| PROBLEM TO WORK ON |
Copy only this: the line containing "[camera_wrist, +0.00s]", the line containing "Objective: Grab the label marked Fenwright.", and every line between them, exactly as written.

| DATA EXTRACT |
******************************
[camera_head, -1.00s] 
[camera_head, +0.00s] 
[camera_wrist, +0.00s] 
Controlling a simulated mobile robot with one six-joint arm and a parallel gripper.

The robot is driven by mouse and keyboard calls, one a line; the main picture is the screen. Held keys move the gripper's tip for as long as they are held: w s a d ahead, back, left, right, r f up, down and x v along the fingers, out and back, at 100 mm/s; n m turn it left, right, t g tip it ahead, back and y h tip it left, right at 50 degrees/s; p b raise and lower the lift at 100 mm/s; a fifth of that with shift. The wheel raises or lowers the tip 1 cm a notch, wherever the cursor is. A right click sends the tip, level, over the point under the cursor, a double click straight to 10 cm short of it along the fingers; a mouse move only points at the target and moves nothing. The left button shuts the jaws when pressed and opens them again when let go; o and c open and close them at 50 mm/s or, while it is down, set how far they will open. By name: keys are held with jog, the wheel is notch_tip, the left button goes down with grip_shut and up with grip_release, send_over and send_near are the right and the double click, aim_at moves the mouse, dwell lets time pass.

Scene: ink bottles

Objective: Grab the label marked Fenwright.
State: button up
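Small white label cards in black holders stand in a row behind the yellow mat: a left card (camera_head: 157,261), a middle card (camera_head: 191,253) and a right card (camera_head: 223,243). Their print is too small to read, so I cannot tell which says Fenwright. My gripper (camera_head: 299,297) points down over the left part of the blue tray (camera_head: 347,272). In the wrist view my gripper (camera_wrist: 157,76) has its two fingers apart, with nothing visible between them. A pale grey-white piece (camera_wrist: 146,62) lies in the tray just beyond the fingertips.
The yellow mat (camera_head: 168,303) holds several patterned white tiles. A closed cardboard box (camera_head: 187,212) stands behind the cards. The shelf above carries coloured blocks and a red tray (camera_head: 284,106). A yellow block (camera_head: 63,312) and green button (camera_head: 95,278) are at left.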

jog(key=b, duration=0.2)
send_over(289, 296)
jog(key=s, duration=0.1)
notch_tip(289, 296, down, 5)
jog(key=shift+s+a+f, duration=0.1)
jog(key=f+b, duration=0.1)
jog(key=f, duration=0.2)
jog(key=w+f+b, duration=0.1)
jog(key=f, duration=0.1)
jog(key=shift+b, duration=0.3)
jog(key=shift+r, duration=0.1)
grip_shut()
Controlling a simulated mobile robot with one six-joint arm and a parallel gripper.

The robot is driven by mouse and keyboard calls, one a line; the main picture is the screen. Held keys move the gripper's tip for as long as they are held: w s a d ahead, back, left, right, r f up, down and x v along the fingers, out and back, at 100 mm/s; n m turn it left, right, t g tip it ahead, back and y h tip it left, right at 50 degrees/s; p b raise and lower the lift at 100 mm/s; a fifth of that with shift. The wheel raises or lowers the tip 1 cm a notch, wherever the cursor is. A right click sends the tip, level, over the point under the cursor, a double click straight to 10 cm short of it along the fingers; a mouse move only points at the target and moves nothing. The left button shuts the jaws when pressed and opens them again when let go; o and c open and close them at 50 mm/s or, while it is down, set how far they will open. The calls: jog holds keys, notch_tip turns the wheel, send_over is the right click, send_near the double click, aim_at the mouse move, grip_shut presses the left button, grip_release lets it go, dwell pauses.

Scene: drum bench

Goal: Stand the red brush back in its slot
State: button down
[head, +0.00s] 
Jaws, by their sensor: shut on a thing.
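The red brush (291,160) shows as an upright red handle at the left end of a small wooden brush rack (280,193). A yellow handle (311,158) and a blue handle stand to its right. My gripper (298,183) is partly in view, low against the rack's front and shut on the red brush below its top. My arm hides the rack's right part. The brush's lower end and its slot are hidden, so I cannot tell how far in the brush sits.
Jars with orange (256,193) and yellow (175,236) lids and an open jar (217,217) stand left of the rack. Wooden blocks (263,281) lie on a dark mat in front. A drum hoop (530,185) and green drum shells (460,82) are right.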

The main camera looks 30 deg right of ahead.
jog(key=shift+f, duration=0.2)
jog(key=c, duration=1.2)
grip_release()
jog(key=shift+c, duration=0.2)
******************************
| REPLY |
[camera_wrist, +0.00s] 
Controlling a simulated mobile robot with one six-joint arm and a parallel gripper.

The robot is driven by mouse and keyboard calls, one a line; the main picture is the screen. Held keys move the gripper's tip for as long as they are held: w s a d ahead, back, left, right, r f up, down and x v along the fingers, out and back, at 100 mm/s; n m turn it left, right, t g tip it ahead, back and y h tip it left, right at 50 degrees/s; p b raise and lower the lift at 100 mm/s; a fifth of that with shift. The wheel raises or lowers the tip 1 cm a notch, wherever the cursor is. A right click sends the tip, level, over the point under the cursor, a double click straight to 10 cm short of it along the fingers; a mouse move only points at the target and moves nothing. The left button shuts the jaws when pressed and opens them again when let go; o and c open and close them at 50 mm/s or, while it is down, set how far they will open. By name: keys are held with jog, the wheel is notch_tip, the left button goes down with grip_shut and up with grip_release, send_over and send_near are the right and the double click, aim_at moves the mouse, dwell lets time pass.

Scene: ink bottles

Objective: Grab the label marked Fenwright.

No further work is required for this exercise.